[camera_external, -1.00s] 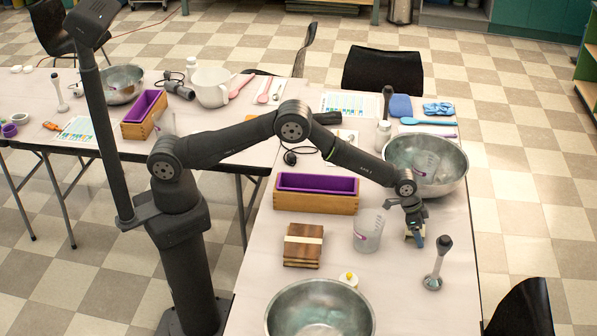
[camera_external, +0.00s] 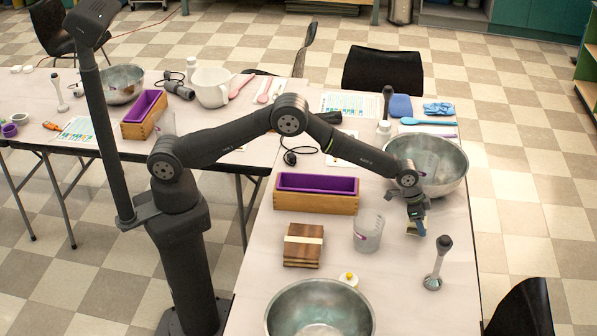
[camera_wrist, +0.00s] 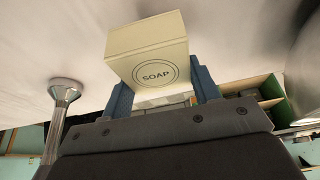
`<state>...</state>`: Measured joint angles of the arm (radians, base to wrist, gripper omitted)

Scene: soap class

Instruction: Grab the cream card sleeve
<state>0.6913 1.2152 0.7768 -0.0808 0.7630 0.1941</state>
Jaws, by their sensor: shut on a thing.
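The cream card sleeve is a small pale box printed "SOAP" in a ring (camera_wrist: 150,50), seen large in the wrist view. My gripper (camera_wrist: 163,86) has its two blue fingers on either side of the sleeve and is shut on it. In the external view my gripper (camera_external: 416,221) points down over the right part of the near table, between a clear beaker and a stick blender. There the sleeve is small and mostly hidden by the fingers; it seems to be slightly above the table.
The beaker (camera_external: 367,233) stands close on the left, the stick blender (camera_external: 437,262) close on the right. A large metal bowl (camera_external: 440,178) is just behind. A purple-lined wooden mould (camera_external: 316,203), banded wooden blocks (camera_external: 303,253) and another bowl (camera_external: 320,292) stand farther left.

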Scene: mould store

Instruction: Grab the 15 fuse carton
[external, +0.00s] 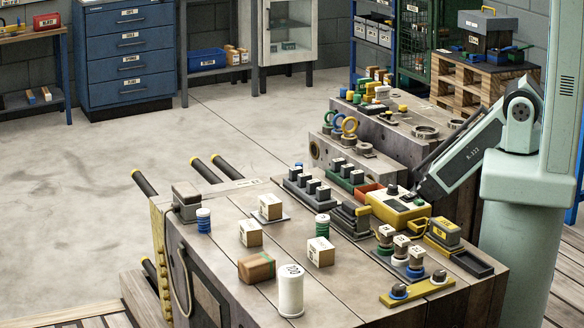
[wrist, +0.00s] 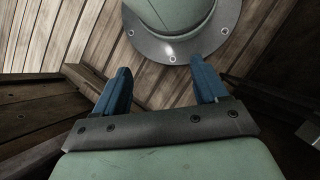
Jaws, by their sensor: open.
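My gripper (wrist: 160,65) shows in the wrist view with two blue fingers wide apart and nothing between them. It faces my own round base flange and wooden boards. In the external view I cannot make out the gripper; only my arm shows at the right. Small cartons stand on the bench: one at the back (external: 269,207), one at the middle left (external: 249,233), one at the right (external: 320,251), and a browner one with a green band (external: 256,267). Their labels are too small to read, so I cannot tell which is the 15 fuse carton. None shows in the wrist view.
A white cylinder (external: 290,291) stands near the bench's front edge. A green-and-white spool (external: 322,226) and a blue-and-white spool (external: 204,220) stand near the cartons. A yellow box (external: 398,208) and terminal blocks crowd the right side. Bare bench top separates the cartons.

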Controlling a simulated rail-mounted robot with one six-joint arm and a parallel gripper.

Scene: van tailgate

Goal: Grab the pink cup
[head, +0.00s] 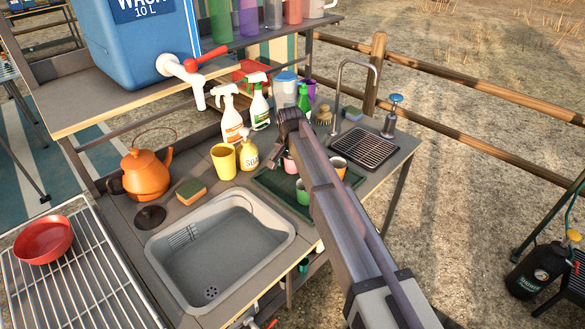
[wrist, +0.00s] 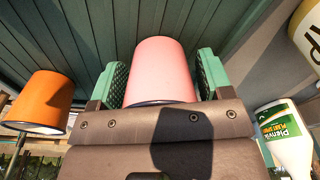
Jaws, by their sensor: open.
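The pink cup (wrist: 162,62) stands in the middle of the wrist view, between the two green pads of my gripper (wrist: 161,80). The jaws are open, with a pad on each side of the cup; a narrow gap shows at the left, and I cannot tell whether the right pad touches. In the head view only a bit of the pink cup (head: 289,164) shows beside my arm, on the green drying mat (head: 267,180). My arm hides the rest of it and most of the gripper there.
In the head view a green cup (head: 303,193), a yellow soap bottle (head: 248,152) and a yellow cup (head: 224,161) stand close by. The sink (head: 220,250) is in front.

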TO BE DONE:
The material above holds pictures; copy everything else in it exactly.

ANSWER IN FULL:
[camera_external, -1.00s] 
[camera_external, +0.00s] 
[camera_wrist, +0.00s] 
`<state>...</state>`: Measured joint angles of the arm (radians, base to wrist, gripper omitted)

Scene: soap class

Instruction: Grab the cream card sleeve
<state>0.6913 1.2152 0.7768 -0.0808 0.7630 0.1941</state>
Jaws, by their sensor: shut on a thing.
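The cream card sleeve is a small pale box printed "SOAP" in a ring (camera_wrist: 150,50), seen large in the wrist view. My gripper (camera_wrist: 163,86) has its two blue fingers on either side of the sleeve and is shut on it. In the external view my gripper (camera_external: 416,221) points down over the right part of the near table, between a clear beaker and a stick blender. There the sleeve is small and mostly hidden by the fingers; it seems to be slightly above the table.
The beaker (camera_external: 367,233) stands close on the left, the stick blender (camera_external: 437,262) close on the right. A large metal bowl (camera_external: 440,178) is just behind. A purple-lined wooden mould (camera_external: 316,203), banded wooden blocks (camera_external: 303,253) and another bowl (camera_external: 320,292) stand farther left.

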Scene: mould store

Instruction: Grab the 15 fuse carton
[external, +0.00s] 
[wrist, +0.00s] 
Jaws, by their sensor: open.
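My gripper (wrist: 160,65) shows in the wrist view with two blue fingers wide apart and nothing between them. It faces my own round base flange and wooden boards. In the external view I cannot make out the gripper; only my arm shows at the right. Small cartons stand on the bench: one at the back (external: 269,207), one at the middle left (external: 249,233), one at the right (external: 320,251), and a browner one with a green band (external: 256,267). Their labels are too small to read, so I cannot tell which is the 15 fuse carton. None shows in the wrist view.
A white cylinder (external: 290,291) stands near the bench's front edge. A green-and-white spool (external: 322,226) and a blue-and-white spool (external: 204,220) stand near the cartons. A yellow box (external: 398,208) and terminal blocks crowd the right side. Bare bench top separates the cartons.

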Controlling a simulated rail-mounted robot with one six-joint arm and a parallel gripper.

Scene: van tailgate

Goal: Grab the pink cup
[head, +0.00s] 
[wrist, +0.00s] 
Jaws, by their sensor: open.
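The pink cup (wrist: 162,62) stands in the middle of the wrist view, between the two green pads of my gripper (wrist: 161,80). The jaws are open, with a pad on each side of the cup; a narrow gap shows at the left, and I cannot tell whether the right pad touches. In the head view only a bit of the pink cup (head: 289,164) shows beside my arm, on the green drying mat (head: 267,180). My arm hides the rest of it and most of the gripper there.
In the head view a green cup (head: 303,193), a yellow soap bottle (head: 248,152) and a yellow cup (head: 224,161) stand close by. The sink (head: 220,250) is in front.

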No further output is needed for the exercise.